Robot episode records
** begin **
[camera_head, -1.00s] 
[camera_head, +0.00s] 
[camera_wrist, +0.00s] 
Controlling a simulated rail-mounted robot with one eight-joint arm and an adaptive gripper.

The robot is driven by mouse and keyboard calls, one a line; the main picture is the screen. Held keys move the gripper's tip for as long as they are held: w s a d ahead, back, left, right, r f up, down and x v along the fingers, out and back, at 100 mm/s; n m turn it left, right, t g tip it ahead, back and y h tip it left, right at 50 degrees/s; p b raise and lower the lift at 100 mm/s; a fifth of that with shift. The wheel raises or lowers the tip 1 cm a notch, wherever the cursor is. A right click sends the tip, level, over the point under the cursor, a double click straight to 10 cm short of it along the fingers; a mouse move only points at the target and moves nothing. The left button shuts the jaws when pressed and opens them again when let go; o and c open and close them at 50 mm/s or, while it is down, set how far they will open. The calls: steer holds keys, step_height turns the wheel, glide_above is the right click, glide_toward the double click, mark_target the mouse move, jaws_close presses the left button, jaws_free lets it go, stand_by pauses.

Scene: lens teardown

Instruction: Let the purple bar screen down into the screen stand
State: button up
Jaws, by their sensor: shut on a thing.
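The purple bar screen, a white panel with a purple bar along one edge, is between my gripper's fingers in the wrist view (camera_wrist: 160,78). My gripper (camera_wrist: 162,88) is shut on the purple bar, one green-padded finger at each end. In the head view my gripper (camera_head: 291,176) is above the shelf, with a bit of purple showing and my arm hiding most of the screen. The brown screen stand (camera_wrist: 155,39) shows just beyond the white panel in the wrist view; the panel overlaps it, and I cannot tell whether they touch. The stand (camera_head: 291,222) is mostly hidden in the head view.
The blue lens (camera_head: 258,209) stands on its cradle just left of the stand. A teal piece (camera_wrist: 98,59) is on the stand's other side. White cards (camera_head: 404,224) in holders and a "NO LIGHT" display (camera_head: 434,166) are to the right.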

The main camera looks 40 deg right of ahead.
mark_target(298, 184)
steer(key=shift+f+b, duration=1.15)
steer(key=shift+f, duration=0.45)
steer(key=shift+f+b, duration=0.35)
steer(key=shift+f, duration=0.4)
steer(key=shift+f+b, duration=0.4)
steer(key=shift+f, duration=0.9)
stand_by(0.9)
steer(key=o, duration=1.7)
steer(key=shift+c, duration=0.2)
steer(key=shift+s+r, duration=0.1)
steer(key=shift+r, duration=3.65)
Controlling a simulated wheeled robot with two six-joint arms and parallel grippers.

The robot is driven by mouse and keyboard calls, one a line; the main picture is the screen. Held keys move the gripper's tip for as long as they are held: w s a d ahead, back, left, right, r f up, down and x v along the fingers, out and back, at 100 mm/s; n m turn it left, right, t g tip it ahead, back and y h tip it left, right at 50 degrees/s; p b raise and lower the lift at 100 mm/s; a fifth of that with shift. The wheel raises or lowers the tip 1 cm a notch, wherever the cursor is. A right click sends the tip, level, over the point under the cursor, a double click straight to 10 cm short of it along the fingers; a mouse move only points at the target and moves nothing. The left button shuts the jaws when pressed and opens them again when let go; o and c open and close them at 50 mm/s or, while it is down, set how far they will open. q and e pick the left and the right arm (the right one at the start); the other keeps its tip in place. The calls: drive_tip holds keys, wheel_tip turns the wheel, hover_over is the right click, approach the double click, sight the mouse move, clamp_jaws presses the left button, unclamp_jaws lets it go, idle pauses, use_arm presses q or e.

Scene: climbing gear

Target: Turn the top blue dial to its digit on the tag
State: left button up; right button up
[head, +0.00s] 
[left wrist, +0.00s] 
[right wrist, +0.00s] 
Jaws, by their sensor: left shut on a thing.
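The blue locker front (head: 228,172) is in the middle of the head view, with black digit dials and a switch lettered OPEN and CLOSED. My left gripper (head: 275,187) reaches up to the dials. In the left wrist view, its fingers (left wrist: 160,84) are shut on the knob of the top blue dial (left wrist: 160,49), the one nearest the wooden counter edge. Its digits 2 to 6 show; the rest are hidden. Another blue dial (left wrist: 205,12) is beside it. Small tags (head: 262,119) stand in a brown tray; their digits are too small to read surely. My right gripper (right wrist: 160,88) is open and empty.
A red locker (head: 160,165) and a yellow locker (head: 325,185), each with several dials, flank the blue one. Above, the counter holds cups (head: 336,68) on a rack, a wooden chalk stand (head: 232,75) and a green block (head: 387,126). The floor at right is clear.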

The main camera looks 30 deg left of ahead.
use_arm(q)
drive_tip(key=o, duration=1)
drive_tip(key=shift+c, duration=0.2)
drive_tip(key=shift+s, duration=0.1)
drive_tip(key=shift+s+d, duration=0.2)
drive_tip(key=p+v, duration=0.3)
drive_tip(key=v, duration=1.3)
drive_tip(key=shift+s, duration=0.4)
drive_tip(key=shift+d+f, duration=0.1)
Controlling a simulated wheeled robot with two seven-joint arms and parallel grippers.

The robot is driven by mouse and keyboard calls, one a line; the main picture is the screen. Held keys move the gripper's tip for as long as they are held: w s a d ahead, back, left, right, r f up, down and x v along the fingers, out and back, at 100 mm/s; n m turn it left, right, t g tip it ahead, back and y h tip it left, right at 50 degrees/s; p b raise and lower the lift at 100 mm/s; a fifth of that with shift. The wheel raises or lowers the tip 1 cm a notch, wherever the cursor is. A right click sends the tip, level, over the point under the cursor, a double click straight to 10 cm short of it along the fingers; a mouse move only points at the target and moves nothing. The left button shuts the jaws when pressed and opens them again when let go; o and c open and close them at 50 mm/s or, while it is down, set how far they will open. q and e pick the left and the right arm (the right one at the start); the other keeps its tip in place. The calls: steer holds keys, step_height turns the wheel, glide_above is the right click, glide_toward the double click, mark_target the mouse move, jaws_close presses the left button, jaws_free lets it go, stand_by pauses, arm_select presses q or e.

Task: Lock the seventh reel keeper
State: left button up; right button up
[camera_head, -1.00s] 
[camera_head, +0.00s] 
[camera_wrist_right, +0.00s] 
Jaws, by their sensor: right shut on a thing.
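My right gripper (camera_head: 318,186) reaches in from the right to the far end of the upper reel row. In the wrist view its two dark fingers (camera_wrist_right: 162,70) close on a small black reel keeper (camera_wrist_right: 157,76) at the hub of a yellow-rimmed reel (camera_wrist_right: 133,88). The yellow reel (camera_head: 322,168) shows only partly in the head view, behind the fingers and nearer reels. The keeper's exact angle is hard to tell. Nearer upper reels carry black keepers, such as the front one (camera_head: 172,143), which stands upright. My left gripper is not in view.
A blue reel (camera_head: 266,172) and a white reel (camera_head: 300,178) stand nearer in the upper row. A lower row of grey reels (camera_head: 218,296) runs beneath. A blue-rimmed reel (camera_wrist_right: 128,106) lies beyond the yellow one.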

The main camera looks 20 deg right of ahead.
** end **
**WORK TO BE COMPLETED**
Extract the full listing above without alteration.

**THE COMPLETED TASK**
[camera_head, -1.00s] 
[camera_head, +0.00s] 
[camera_wrist, +0.00s] 
Controlling a simulated rail-mounted robot with one eight-joint arm and an adaptive gripper.

The robot is driven by mouse and keyboard calls, one a line; the main picture is the screen. Held keys move the gripper's tip for as long as they are held: w s a d ahead, back, left, right, r f up, down and x v along the fingers, out and back, at 100 mm/s; n m turn it left, right, t g tip it ahead, back and y h tip it left, right at 50 degrees/s; p b raise and lower the lift at 100 mm/s; a fifth of that with shift. The wheel raises or lowers the tip 1 cm a notch, wherever the cursor is. A right click sends the tip, level, over the point under the cursor, a double click straight to 10 cm short of it along the fingers; a mouse move only points at the target and moves nothing. The left button shuts the jaws when pressed and opens them again when let go; o and c open and close them at 50 mm/s or, while it is down, set how far they will open. The calls: steer holds keys, step_height turns the wheel, glide_above is the right click, glide_toward the double click, mark_target the mouse move, jaws_close presses the left button, jaws_free lets it go, stand_by pauses.

Scene: lens teardown

Instruction: Let the purple bar screen down into the screen stand
State: button up
Jaws, by their sensor: shut on a thing.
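The purple bar screen, a white panel with a purple bar along one edge, is between my gripper's fingers in the wrist view (camera_wrist: 160,78). My gripper (camera_wrist: 162,88) is shut on the purple bar, one green-padded finger at each end. In the head view my gripper (camera_head: 291,176) is above the shelf, with a bit of purple showing and my arm hiding most of the screen. The brown screen stand (camera_wrist: 155,39) shows just beyond the white panel in the wrist view; the panel overlaps it, and I cannot tell whether they touch. The stand (camera_head: 291,222) is mostly hidden in the head view.
The blue lens (camera_head: 258,209) stands on its cradle just left of the stand. A teal piece (camera_wrist: 98,59) is on the stand's other side. White cards (camera_head: 404,224) in holders and a "NO LIGHT" display (camera_head: 434,166) are to the right.

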The main camera looks 40 deg right of ahead.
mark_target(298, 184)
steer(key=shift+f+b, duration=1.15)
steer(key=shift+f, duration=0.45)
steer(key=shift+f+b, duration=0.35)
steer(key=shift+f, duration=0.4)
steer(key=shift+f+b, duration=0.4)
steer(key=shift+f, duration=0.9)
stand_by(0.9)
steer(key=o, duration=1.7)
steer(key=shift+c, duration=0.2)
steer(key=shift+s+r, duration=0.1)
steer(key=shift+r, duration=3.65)
Controlling a simulated wheeled robot with two six-joint arms and parallel grippers.

The robot is driven by mouse and keyboard calls, one a line; the main picture is the screen. Held keys move the gripper's tip for as long as they are held: w s a d ahead, back, left, right, r f up, down and x v along the fingers, out and back, at 100 mm/s; n m turn it left, right, t g tip it ahead, back and y h tip it left, right at 50 degrees/s; p b raise and lower the lift at 100 mm/s; a fifth of that with shift. The wheel raises or lowers the tip 1 cm a notch, wherever the cursor is. A right click sends the tip, level, over the point under the cursor, a double click straight to 10 cm short of it along the fingers; a mouse move only points at the target and moves nothing. The left button shuts the jaws when pressed and opens them again when let go; o and c open and close them at 50 mm/s or, while it is down, set how far they will open. q and e pick the left and the right arm (the right one at the start); the other keeps its tip in place. The calls: drive_tip holds keys, wheel_tip turns the wheel, hover_over is the right click, approach the double click, sight the mouse move, clamp_jaws presses the left button, unclamp_jaws lets it go, idle pauses, use_arm presses q or e.

Scene: climbing gear

Target: Turn the top blue dial to its digit on the tag
State: left button up; right button up
[head, +0.00s] 
[left wrist, +0.00s] 
[right wrist, +0.00s] 
Jaws, by their sensor: left shut on a thing.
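The blue locker front (head: 228,172) is in the middle of the head view, with black digit dials and a switch lettered OPEN and CLOSED. My left gripper (head: 275,187) reaches up to the dials. In the left wrist view, its fingers (left wrist: 160,84) are shut on the knob of the top blue dial (left wrist: 160,49), the one nearest the wooden counter edge. Its digits 2 to 6 show; the rest are hidden. Another blue dial (left wrist: 205,12) is beside it. Small tags (head: 262,119) stand in a brown tray; their digits are too small to read surely. My right gripper (right wrist: 160,88) is open and empty.
A red locker (head: 160,165) and a yellow locker (head: 325,185), each with several dials, flank the blue one. Above, the counter holds cups (head: 336,68) on a rack, a wooden chalk stand (head: 232,75) and a green block (head: 387,126). The floor at right is clear.

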The main camera looks 30 deg left of ahead.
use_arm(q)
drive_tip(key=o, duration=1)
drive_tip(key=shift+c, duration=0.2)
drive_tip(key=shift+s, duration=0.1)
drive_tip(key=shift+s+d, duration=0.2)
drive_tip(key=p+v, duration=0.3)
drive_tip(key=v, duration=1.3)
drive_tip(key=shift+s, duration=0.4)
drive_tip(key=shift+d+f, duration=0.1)
Controlling a simulated wheeled robot with two seven-joint arms and parallel grippers.

The robot is driven by mouse and keyboard calls, one a line; the main picture is the screen. Held keys move the gripper's tip for as long as they are held: w s a d ahead, back, left, right, r f up, down and x v along the fingers, out and back, at 100 mm/s; n m turn it left, right, t g tip it ahead, back and y h tip it left, right at 50 degrees/s; p b raise and lower the lift at 100 mm/s; a fifth of that with shift. The wheel raises or lowers the tip 1 cm a notch, wherever the cursor is. A right click sends the tip, level, over the point under the cursor, a double click straight to 10 cm short of it along the fingers; a mouse move only points at the target and moves nothing. The left button shuts the jaws when pressed and opens them again when let go; o and c open and close them at 50 mm/s or, while it is down, set how far they will open. q and e pick the left and the right arm (the right one at the start); the other keeps its tip in place. The calls: steer holds keys, step_height turns the wheel, glide_above is the right click, glide_toward the double click, mark_target the mouse move, jaws_close presses the left button, jaws_free lets it go, stand_by pauses, arm_select presses q or e.

Task: Lock the seventh reel keeper
State: left button up; right button up
[camera_head, -1.00s] 
[camera_head, +0.00s] 
[camera_wrist_right, +0.00s] 
Jaws, by their sensor: right shut on a thing.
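My right gripper (camera_head: 318,186) reaches in from the right to the far end of the upper reel row. In the wrist view its two dark fingers (camera_wrist_right: 162,70) close on a small black reel keeper (camera_wrist_right: 157,76) at the hub of a yellow-rimmed reel (camera_wrist_right: 133,88). The yellow reel (camera_head: 322,168) shows only partly in the head view, behind the fingers and nearer reels. The keeper's exact angle is hard to tell. Nearer upper reels carry black keepers, such as the front one (camera_head: 172,143), which stands upright. My left gripper is not in view.
A blue reel (camera_head: 266,172) and a white reel (camera_head: 300,178) stand nearer in the upper row. A lower row of grey reels (camera_head: 218,296) runs beneath. A blue-rimmed reel (camera_wrist_right: 128,106) lies beyond the yellow one.

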The main camera looks 20 deg right of ahead.

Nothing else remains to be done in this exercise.